In any case, Celebrimbor wants to build a huge tower that can house a forge for the purpose of building cool important stuff, that will absolutely and in no way end up being a bad idea. He wants it done by Spring, which is a tight deadline, to say the least, and Elrond suggests outsourcing the work.
So, they mosey on over to Khazad-dûm, the dwarven kingdom we saw in The Fellowship of the Ring. Here, there’s a bit of a callback to the movie. Elrond is talking up Khazad-dûm and how his pal Prince Durin IV is going to do it up when they arrive. Tables filled with salted pork! Elrond says.
Mmm. Salted pork.
Of course, they arrive at the door and the dwarf at the entrance tells them to scram. After some back-and-forth, Elrond invokes the right of Sigin-tarâg which basically means that instead of being direct and talking about their feelings, Durin and Elrond are going to split boulders until one of them cries “uncle.”
Before we get to all that, though. A minute for Khazad-dûm, which is lively as hell, replete with greenery and light and Balrog-free.
Anyway, Elrond eventually forfeits the rock-busting competition and on the way out, finally gets Durin to tell him why he’s pissed. And BOY is he pissed.
“YOU MISSED MY WEDDING! THE BIRTH OF MY CHILDREN!” Trust me, the caps are warranted here. Elrond’s been gone 20 years, and now he’s back with an amazing business opportunity.
Hear me out: Elrond is your friend from high school who messages you out of nowhere and wants you to #GirlBoss your way to an empire selling monogrammed tote bags.
Durin has to explain that 20 years might not be much to an elf, but to a dwarf, it’s a long-ass time to leave your friend on read.
Elrond apologizes, but he’s also crafty and asks to apologize to Durin’s wife, Princess Disa.
The next part here is like a domestic comedy where Disa and Durin argue about whether Elrond is staying for dinner and she chastises them for being petty with each other.

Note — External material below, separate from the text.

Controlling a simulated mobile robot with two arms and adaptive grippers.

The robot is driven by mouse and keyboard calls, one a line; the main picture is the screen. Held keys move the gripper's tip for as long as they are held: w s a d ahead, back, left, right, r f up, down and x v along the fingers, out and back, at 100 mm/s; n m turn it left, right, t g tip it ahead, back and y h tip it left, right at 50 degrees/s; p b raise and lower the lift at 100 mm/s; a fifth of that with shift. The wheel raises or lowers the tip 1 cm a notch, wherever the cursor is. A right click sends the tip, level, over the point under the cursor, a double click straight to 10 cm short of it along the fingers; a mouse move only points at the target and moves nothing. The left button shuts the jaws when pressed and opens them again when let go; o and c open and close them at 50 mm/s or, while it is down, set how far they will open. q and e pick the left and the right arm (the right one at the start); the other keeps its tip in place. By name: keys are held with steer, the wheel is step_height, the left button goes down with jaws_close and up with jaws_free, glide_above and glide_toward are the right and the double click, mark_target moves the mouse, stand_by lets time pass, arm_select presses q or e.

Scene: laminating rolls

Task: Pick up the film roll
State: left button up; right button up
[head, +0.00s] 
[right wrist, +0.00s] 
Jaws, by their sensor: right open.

We get the delightful exclamation, “Aulë’s beard!” (Aulë is the Vala who created the dwarves so it’s cute.)
Disa is delightful and eventually wears Durin down to hear Elrond’s proposal through sheer sentimentality.
Later, Durin goes to talk to his dad, King Durin III, about why Elrond turned up. Durin’s dad floats the idea of whether Elrond is hip to what they’re hiding down in Khazad-dûm. He opens a box. We don’t see what’s inside – it’s very brief-case-in-Pulp-Fiction vibes – but whatever it is, it’s glowing.